On Jan. 18 Cal-Bay, a publicly traded real estate development group based in Carlsbad, Calif., announced that it had secured funding for what it called a $400 million "residential/commercial golf course development project" in Lafayette. The Buller family property is next to Acadian Hills Golf Course, but the course is not part of the deal. "It really upset me when I saw that in print," says Acadian Hills General Manager John Guilbeau. "We don't know those people."

But the major red flag raised by the announcement was that the Bullers, who still have title to the property, had yet to finalize the deal with Cal-Bay. In mid-January, Fontenot said the company had missed a deadline to respond to the Bullers' offer. "There is no deal with Cal-Bay," Fontenot now says.

Cal-Bay International is a "penny stock" that does not trade on a major exchange. As of late last week, Cal-Bay's stock price had dropped to 2 cents per share, and the company had a market value of $824,800. The stock is down 98 percent from a high of $1.10 in March 2006.

Other parties not related to Cal-Bay or Couret Place Inc. ' it is widely speculated that John Royston or his partners brought the California company to the table ' have expressed interest in the property, and the Bullers want to sell the beautiful tract. The problem is that the property is now tied up in a legal quagmire of lawsuits and liens filed by local companies that did work on the site. An undetermined number of people also put money down on lots in the residential portion of the proposed development.

In their lawsuit, the Bullers say they were unaware that local contractors had begun working on the property because Couret Place Inc., led by John Royston, who over the years has had numerous financial disputes with local companies, was continually trying to renegotiate the deal, and the two parties had yet to come to an agreement. The Bullers claim Couret Place Inc. did not have the financial wherewithal to meet the original agreement and disguised a new revenue sharing program as a better deal for the family in order to delay payments.

When Couret Place began asking the Bullers for money to pay for the infrastructure, which the Bullers say was Couret Place's responsibility, a Buller family member went to the site June 29 and told the contractors to go home; the legal problems started soon after. "All along, Couret Place did not have and knew it did not have money to pay the contractors and engineers as per the agreements, but still went ahead and engaged the services of engineers and contractors on its own," the Bullers say in their suit.

Fontenot says Cal-Bay told him during earlier negotiations that it had purchased Couret Place Inc., which could add yet another layer of legal complications. "Later on in our negotiations, they said they were negotiating to acquire it, so I don't know [the status]," he says.

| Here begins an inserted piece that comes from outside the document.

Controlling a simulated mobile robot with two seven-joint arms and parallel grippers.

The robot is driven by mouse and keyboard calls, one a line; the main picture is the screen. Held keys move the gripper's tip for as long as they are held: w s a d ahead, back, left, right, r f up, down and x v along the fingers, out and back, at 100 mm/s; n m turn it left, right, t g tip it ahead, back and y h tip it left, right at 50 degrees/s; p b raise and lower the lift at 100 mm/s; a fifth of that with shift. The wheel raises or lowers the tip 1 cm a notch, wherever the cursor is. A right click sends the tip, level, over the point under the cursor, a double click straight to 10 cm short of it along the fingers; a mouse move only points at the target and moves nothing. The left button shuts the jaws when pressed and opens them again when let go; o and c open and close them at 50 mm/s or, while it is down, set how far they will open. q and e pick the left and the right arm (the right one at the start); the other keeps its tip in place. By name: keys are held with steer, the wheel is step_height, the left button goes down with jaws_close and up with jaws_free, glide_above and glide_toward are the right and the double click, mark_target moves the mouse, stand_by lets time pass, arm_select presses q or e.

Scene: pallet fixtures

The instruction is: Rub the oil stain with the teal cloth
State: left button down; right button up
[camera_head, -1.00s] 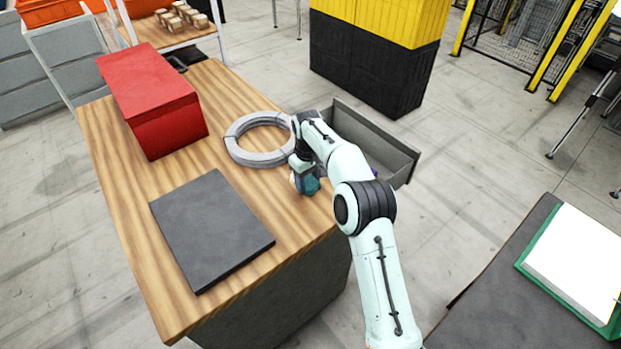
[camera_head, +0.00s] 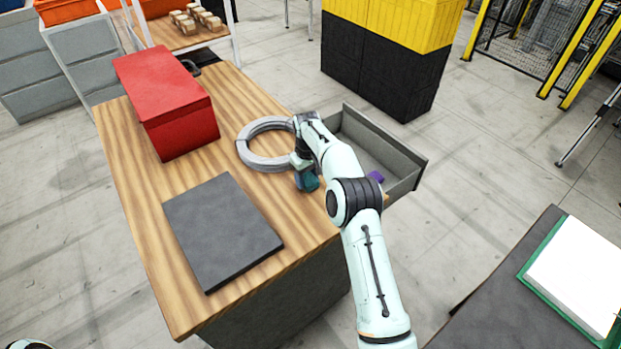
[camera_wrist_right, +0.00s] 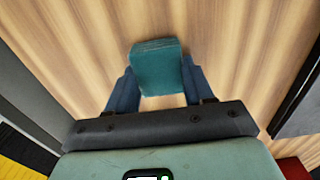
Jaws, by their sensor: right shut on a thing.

Since Fontenot called off the deal, however, Cal-Bay has a new legal problem. On Feb. 6 real estate appraiser Lane Godshall's company, hired by Cal-Bay to appraise the property in October, filed suit in state district court seeking $4,500.

Godshall says he was unfamiliar with Cal-Bay when asked to appraise the property, so he requested up-front payment for his services. "They sent me a check via FedEx," he says. Godshall conducted the appraisal, sent it to his client in mid-November and deposited the check. He then went out of town for a week.

"I came back, and it had bounced," Godshall says. When Godshall called the company, vice president Sickert blamed an administrative error. Recalls Godshall, "He said, 'We have like six bank accounts and are always moving money around.'" After that initial conversation, Godshall says Cal-Bay representatives stopped taking his calls.

When his demand letter was also ignored, Godshall filed suit. "That hasn't happened to me in a number ' a number of years," the appraiser says.